Bothered only momentarily, Lee started again. "It's a vicarious thrill they get out of it," he shrugged toward the fan. "Instead of attaining that thrill first-hand, they attain it second-hand...those people are expecting things from you and if you work toward their expectations you're negating your principle in life because you're working for them and not for yourself."

Spaceman and I were sitting under the intense heat, bombarded by devouring mass-media madness thrown up for TV cameras by worshipping little boys and the old timers ready to follow the Red Sox off of the earth for a pennant because they are tired of losing.

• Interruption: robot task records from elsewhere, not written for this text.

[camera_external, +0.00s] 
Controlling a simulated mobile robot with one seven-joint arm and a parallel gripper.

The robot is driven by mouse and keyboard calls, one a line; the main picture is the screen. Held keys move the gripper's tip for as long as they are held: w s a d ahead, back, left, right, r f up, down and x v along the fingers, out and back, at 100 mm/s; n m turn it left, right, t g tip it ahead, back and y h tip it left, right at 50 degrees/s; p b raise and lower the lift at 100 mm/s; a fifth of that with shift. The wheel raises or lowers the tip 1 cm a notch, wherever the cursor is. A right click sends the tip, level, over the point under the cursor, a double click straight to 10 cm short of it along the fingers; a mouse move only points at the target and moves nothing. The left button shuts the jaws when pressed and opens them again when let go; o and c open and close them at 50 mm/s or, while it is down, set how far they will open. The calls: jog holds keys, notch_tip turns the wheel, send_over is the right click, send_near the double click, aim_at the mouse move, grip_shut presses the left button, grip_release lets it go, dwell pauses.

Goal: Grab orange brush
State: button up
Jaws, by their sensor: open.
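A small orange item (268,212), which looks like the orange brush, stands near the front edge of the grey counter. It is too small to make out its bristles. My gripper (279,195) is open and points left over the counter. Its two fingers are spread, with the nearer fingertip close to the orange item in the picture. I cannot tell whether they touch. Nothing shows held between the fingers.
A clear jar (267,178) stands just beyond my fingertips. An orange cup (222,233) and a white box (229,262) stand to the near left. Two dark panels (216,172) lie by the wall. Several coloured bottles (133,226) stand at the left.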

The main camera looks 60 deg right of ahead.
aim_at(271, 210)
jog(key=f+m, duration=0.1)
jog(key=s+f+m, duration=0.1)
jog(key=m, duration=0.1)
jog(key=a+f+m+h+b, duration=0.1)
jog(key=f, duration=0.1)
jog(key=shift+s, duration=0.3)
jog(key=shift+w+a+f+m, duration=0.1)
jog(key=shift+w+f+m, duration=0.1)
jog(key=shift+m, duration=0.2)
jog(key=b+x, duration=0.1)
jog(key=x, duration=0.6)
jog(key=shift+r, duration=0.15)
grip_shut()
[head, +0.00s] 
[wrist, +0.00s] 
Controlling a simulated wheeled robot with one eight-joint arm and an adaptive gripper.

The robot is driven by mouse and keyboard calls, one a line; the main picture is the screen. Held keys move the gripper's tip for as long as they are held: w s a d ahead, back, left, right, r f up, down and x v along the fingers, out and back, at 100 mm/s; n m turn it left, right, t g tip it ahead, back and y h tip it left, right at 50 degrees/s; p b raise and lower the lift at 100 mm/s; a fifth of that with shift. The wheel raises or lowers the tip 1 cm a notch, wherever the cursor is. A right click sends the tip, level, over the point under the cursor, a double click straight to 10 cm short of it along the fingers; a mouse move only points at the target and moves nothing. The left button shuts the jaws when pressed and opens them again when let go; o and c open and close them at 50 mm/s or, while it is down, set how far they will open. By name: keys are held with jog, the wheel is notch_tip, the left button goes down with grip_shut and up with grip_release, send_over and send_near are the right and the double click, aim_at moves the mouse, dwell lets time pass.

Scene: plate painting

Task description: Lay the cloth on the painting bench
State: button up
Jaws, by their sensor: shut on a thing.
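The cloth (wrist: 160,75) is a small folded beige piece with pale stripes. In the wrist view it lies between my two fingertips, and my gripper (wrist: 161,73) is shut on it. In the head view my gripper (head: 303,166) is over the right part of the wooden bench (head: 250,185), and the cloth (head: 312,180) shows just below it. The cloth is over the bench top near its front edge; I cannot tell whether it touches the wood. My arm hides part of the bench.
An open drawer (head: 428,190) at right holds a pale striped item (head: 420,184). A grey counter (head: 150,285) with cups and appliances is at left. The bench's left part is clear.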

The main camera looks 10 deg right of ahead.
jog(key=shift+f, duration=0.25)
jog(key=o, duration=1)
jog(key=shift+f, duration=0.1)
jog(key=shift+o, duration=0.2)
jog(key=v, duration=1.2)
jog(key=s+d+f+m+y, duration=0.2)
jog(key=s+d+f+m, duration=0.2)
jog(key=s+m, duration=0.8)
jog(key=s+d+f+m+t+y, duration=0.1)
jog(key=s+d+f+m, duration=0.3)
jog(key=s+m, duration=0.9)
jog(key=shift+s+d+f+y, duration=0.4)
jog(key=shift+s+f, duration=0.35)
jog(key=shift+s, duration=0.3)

"You can't set ego-oriented, money-oriented, material-oriented goals...your goal has got to be to come down here and have fun playing ball and things will fall into place," Lee said.

"It's a kind of a reverse psychology, but if you try too hard for the dangling carrot in front of you, all you'll do is spend your energy too fast and when it comes time to get the carrot, you're not in the position to enjoy it or ever make the effort..." he sighed, dripping sweat on the turf, and looking around anxiously.

"These kids," he said almost to himself, "they gotta learn to have patience."